● **WORK REQUIRED**
Emit the exact text of every line from the line with "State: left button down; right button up" to the line with "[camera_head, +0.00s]", both ends included. No other output is expected.

● **INFORMATION PROVIDED**
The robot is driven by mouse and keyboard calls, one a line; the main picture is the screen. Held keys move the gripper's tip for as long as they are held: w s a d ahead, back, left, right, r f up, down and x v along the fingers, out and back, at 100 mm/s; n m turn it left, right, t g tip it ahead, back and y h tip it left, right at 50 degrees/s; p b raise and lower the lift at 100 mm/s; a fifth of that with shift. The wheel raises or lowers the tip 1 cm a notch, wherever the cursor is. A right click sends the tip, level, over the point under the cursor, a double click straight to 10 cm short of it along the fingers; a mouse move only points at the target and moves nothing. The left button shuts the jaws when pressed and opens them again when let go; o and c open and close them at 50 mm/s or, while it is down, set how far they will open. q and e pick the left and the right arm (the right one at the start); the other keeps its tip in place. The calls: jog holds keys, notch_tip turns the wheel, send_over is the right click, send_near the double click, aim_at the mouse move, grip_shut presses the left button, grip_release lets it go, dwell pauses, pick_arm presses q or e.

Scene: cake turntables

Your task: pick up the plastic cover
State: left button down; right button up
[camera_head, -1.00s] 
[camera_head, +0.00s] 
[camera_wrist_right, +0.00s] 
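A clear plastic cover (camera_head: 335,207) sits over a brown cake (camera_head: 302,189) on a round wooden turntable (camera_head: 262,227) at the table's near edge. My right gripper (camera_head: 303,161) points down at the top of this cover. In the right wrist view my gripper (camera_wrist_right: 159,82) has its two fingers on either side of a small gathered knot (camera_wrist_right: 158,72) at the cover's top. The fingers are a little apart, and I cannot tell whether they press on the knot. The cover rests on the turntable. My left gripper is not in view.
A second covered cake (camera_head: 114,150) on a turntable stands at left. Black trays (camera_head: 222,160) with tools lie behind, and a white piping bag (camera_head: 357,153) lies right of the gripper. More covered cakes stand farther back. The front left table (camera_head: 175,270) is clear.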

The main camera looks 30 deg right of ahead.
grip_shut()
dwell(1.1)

● **SOLUTION FOR THIS TASK**
State: left button down; right button up
[camera_head, -1.00s] 
[camera_head, +0.00s] 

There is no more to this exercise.